Exercise prompt >>
Quote the data below in full, minus the images.

··· Dataset excerpt ···

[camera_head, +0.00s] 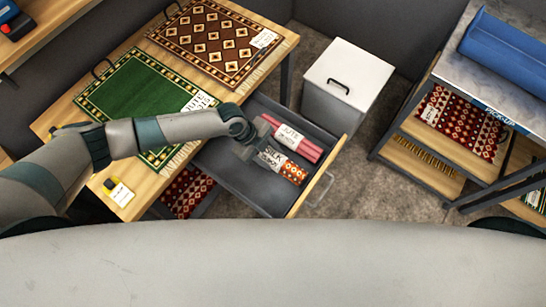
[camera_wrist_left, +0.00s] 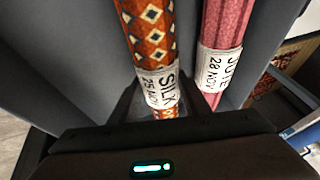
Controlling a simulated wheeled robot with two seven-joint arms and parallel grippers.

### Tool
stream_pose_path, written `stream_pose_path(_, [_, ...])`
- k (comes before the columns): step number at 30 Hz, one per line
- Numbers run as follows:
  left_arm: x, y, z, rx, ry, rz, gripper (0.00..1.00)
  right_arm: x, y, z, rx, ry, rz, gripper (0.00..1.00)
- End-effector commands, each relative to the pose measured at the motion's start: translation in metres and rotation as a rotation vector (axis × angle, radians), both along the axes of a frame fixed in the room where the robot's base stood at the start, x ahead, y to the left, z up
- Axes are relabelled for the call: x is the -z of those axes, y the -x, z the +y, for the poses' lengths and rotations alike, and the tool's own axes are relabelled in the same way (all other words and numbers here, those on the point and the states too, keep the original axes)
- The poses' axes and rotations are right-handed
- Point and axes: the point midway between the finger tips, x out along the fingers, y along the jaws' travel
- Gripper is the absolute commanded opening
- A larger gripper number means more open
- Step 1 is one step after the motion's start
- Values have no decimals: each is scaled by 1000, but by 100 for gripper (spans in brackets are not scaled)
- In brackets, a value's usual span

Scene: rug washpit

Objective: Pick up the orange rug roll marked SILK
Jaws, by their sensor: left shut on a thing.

···

Response >>
[camera_head, +0.00s] 
[camera_wrist_left, +0.00s] 
Controlling a simulated wheeled robot with two seven-joint arms and parallel grippers.

### Tool
stream_pose_path, written `stream_pose_path(_, [_, ...])`
- k (comes before the columns): step number at 30 Hz, one per line
- Numbers run as follows:
  left_arm: x, y, z, rx, ry, rz, gripper (0.00..1.00)
  right_arm: x, y, z, rx, ry, rz, gripper (0.00..1.00)
- End-effector commands, each relative to the pose measured at the motion's start: translation in metres and rotation as a rotation vector (axis × angle, radians), both along the axes of a frame fixed in the room where the robot's base stood at the start, x ahead, y to the left, z up
- Axes are relabelled for the call: x is the -z of those axes, y the -x, z the +y, for the poses' lengths and rotations alike, and the tool's own axes are relabelled in the same way (all other words and numbers here, those on the point and the states too, keep the original axes)
- The poses' axes and rotations are right-handed
- Point and axes: the point midway between the finger tips, x out along the fingers, y along the jaws' travel
- Gripper is the absolute commanded opening
- A larger gripper number means more open
- Step 1 is one step after the motion's start
- Values have no decimals: each is scaled by 1000, but by 100 for gripper (spans in brackets are not scaled)
- In brackets, a value's usual span

Scene: rug washpit

Objective: Pick up the orange rug roll marked SILK
Jaws, by their sensor: left shut on a thing.

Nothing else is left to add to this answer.